GIVEN REQUEST = Type out the complete listing below word for word, without its pictures.

RECORDED DATA =
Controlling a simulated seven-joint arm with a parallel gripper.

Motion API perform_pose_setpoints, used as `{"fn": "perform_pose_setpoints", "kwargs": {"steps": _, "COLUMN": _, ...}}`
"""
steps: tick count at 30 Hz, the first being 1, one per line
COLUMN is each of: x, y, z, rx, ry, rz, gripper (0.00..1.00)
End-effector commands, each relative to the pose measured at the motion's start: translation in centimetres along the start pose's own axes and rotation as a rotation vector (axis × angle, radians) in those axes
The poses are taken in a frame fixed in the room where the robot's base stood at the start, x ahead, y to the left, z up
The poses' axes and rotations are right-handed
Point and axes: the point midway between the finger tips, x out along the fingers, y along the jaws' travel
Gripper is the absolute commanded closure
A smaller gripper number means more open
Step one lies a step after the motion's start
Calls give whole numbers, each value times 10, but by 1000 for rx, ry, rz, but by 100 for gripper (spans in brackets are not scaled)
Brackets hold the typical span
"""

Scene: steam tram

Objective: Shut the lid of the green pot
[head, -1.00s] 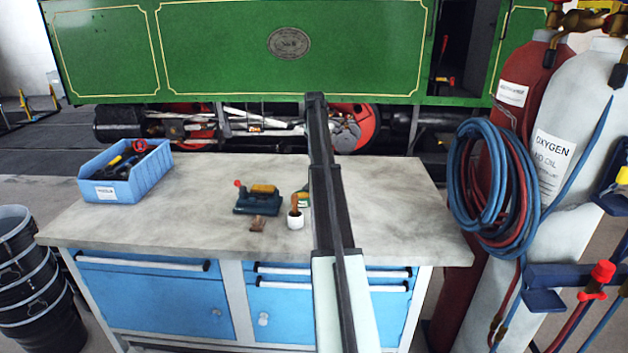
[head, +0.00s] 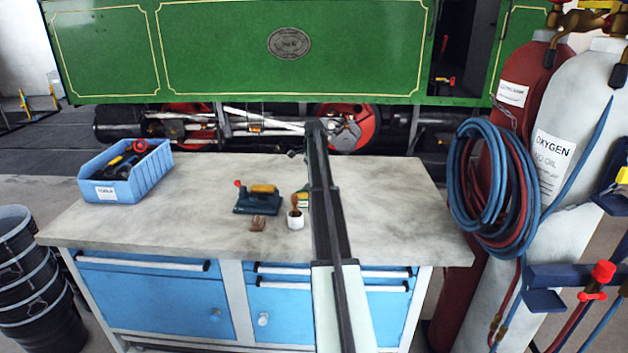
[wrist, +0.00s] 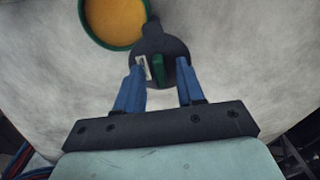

ANSWER IN FULL =
Controlling a simulated seven-joint arm with a parallel gripper.

Motion API perform_pose_setpoints, used as `{"fn": "perform_pose_setpoints", "kwargs": {"steps": _, "COLUMN": _, ...}}`
"""
steps: tick count at 30 Hz, the first being 1, one per line
COLUMN is each of: x, y, z, rx, ry, rz, gripper (0.00..1.00)
End-effector commands, each relative to the pose measured at the motion's start: translation in centimetres along the start pose's own axes and rotation as a rotation vector (axis × angle, radians) in those axes
The poses are taken in a frame fixed in the room where the robot's base stood at the start, x ahead, y to the left, z up
The poses' axes and rotations are right-handed
Point and axes: the point midway between the finger tips, x out along the fingers, y along the jaws' travel
Gripper is the absolute commanded closure
A smaller gripper number means more open
Step one lies a step after the motion's start
Calls give whole numbers, each value times 10, but by 1000 for rx, ry, rz, but by 100 for gripper (spans in brackets are not scaled)
Brackets hold the typical span
"""

Scene: steam tram

Objective: Shut the lid of the green pot
[head, -1.00s] 
[head, +0.00s] 
[wrist, +0.00s] 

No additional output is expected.